● Given data:
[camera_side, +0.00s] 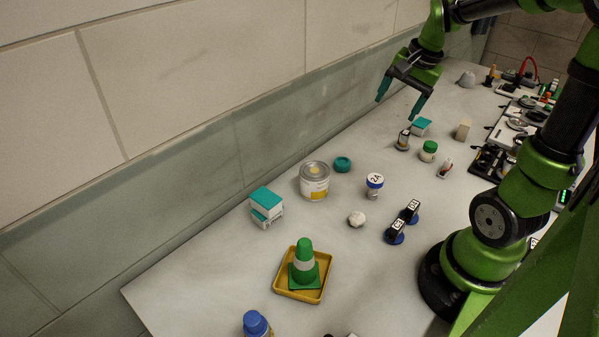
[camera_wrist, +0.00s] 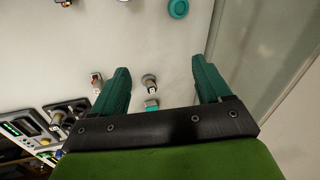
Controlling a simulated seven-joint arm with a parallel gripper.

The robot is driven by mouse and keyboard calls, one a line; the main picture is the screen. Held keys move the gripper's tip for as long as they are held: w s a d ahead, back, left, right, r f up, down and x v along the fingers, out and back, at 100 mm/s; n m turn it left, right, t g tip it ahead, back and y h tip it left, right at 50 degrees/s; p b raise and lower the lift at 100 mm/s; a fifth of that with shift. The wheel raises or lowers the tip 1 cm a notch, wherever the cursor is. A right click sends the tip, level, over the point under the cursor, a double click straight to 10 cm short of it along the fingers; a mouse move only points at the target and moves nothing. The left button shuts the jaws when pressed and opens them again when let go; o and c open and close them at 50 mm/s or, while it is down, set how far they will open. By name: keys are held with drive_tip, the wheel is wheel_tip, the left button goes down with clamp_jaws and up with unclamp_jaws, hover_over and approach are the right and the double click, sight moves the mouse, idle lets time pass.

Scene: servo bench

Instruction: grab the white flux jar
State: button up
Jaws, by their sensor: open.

● What is required: Take the lines above from the one holding "Instruction: grab the white flux jar" to the last and output them exactly.

● Expected answer:
Instruction: grab the white flux jar
State: button up
Jaws, by their sensor: open.

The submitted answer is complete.